_To do_
Read the records and write them out again exactly.

--- START OF Records shown ---

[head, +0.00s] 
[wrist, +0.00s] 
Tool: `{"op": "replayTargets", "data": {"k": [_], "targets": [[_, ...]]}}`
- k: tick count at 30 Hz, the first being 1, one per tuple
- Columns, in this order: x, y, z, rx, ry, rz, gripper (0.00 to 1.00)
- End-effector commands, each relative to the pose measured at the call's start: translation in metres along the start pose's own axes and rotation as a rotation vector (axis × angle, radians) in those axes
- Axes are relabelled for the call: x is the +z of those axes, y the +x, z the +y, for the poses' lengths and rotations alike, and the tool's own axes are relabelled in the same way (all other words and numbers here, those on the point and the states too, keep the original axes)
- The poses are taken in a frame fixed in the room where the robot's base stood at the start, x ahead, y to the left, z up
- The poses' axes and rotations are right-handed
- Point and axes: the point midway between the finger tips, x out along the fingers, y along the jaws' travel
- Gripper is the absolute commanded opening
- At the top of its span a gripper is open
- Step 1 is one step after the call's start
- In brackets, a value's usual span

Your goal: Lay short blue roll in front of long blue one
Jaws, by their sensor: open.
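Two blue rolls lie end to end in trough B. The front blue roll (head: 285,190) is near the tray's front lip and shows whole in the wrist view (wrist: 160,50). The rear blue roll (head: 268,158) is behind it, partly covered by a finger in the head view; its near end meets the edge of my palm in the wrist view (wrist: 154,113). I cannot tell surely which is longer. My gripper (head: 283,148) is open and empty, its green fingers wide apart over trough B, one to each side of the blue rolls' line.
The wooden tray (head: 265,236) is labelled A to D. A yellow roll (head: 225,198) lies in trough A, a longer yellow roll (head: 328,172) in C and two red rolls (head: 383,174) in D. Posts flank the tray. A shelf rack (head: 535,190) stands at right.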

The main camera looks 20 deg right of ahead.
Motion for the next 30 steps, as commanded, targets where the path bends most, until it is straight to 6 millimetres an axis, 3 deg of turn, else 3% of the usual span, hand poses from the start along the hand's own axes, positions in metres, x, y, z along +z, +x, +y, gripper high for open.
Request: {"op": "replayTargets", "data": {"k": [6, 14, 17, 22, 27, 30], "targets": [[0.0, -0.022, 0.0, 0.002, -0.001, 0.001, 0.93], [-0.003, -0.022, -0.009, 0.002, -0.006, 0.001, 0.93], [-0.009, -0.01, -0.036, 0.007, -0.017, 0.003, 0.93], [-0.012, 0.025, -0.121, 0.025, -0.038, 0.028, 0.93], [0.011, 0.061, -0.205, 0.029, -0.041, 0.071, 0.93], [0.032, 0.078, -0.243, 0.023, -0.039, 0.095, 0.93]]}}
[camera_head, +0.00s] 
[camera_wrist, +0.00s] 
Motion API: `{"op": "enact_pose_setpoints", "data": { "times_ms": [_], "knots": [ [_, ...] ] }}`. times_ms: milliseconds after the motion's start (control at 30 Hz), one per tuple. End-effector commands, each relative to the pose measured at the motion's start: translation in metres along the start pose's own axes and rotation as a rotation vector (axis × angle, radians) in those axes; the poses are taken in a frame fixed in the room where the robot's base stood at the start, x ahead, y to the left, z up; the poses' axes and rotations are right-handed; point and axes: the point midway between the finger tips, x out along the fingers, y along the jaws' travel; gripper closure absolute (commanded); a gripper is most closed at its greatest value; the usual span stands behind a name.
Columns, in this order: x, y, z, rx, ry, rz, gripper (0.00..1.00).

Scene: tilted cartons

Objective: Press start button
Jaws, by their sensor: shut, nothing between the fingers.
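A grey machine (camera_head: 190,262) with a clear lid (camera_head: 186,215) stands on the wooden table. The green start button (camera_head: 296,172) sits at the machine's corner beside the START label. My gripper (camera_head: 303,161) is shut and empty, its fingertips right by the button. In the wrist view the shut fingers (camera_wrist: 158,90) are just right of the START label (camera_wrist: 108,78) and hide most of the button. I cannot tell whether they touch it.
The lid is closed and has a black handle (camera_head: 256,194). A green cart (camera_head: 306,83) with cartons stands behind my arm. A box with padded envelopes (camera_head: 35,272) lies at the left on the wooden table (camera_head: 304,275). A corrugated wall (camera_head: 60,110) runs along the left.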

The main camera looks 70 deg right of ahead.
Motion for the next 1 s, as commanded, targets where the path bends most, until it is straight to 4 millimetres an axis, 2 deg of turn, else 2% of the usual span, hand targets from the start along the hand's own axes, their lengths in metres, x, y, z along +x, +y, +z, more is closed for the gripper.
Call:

--- END OF Records shown ---

_Exercise answer_
[head, +0.00s] 
[wrist, +0.00s] 
Tool: `{"op": "replayTargets", "data": {"k": [_], "targets": [[_, ...]]}}`
- k: tick count at 30 Hz, the first being 1, one per tuple
- Columns, in this order: x, y, z, rx, ry, rz, gripper (0.00 to 1.00)
- End-effector commands, each relative to the pose measured at the call's start: translation in metres along the start pose's own axes and rotation as a rotation vector (axis × angle, radians) in those axes
- Axes are relabelled for the call: x is the +z of those axes, y the +x, z the +y, for the poses' lengths and rotations alike, and the tool's own axes are relabelled in the same way (all other words and numbers here, those on the point and the states too, keep the original axes)
- The poses are taken in a frame fixed in the room where the robot's base stood at the start, x ahead, y to the left, z up
- The poses' axes and rotations are right-handed
- Point and axes: the point midway between the finger tips, x out along the fingers, y along the jaws' travel
- Gripper is the absolute commanded opening
- At the top of its span a gripper is open
- Step 1 is one step after the call's start
- In brackets, a value's usual span

Your goal: Lay short blue roll in front of long blue one
Jaws, by their sensor: open.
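Two blue rolls lie end to end in trough B. The front blue roll (head: 285,190) is near the tray's front lip and shows whole in the wrist view (wrist: 160,50). The rear blue roll (head: 268,158) is behind it, partly covered by a finger in the head view; its near end meets the edge of my palm in the wrist view (wrist: 154,113). I cannot tell surely which is longer. My gripper (head: 283,148) is open and empty, its green fingers wide apart over trough B, one to each side of the blue rolls' line.
The wooden tray (head: 265,236) is labelled A to D. A yellow roll (head: 225,198) lies in trough A, a longer yellow roll (head: 328,172) in C and two red rolls (head: 383,174) in D. Posts flank the tray. A shelf rack (head: 535,190) stands at right.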

The main camera looks 20 deg right of ahead.
Motion for the next 30 steps, as commanded, targets where the path bends most, until it is straight to 6 millimetres an axis, 3 deg of turn, else 3% of the usual span, hand poses from the start along the hand's own axes, positions in metres, x, y, z along +z, +x, +y, gripper high for open.
Request: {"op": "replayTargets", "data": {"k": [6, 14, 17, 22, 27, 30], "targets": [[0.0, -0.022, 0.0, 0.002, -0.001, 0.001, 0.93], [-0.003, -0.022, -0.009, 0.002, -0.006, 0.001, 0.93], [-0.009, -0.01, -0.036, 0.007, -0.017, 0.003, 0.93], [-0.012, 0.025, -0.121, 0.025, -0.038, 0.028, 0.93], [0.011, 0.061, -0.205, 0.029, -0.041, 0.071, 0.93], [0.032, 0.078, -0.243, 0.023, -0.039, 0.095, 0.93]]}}
[camera_head, +0.00s] 
[camera_wrist, +0.00s] 
Motion API: `{"op": "enact_pose_setpoints", "data": { "times_ms": [_], "knots": [ [_, ...] ] }}`. times_ms: milliseconds after the motion's start (control at 30 Hz), one per tuple. End-effector commands, each relative to the pose measured at the motion's start: translation in metres along the start pose's own axes and rotation as a rotation vector (axis × angle, radians) in those axes; the poses are taken in a frame fixed in the room where the robot's base stood at the start, x ahead, y to the left, z up; the poses' axes and rotations are right-handed; point and axes: the point midway between the finger tips, x out along the fingers, y along the jaws' travel; gripper closure absolute (commanded); a gripper is most closed at its greatest value; the usual span stands behind a name.
Columns, in this order: x, y, z, rx, ry, rz, gripper (0.00..1.00).

Scene: tilted cartons

Objective: Press start button
Jaws, by their sensor: shut, nothing between the fingers.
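A grey machine (camera_head: 190,262) with a clear lid (camera_head: 186,215) stands on the wooden table. The green start button (camera_head: 296,172) sits at the machine's corner beside the START label. My gripper (camera_head: 303,161) is shut and empty, its fingertips right by the button. In the wrist view the shut fingers (camera_wrist: 158,90) are just right of the START label (camera_wrist: 108,78) and hide most of the button. I cannot tell whether they touch it.
The lid is closed and has a black handle (camera_head: 256,194). A green cart (camera_head: 306,83) with cartons stands behind my arm. A box with padded envelopes (camera_head: 35,272) lies at the left on the wooden table (camera_head: 304,275). A corrugated wall (camera_head: 60,110) runs along the left.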

The main camera looks 70 deg right of ahead.
Motion for the next 1 s, as commanded, targets where the path bends most, until it is straight to 4 millimetres an axis, 2 deg of turn, else 2% of the usual span, hand targets from the start along the hand's own axes, their lengths in metres, x, y, z along +x, +y, +z, more is closed for the gripper.
Call:

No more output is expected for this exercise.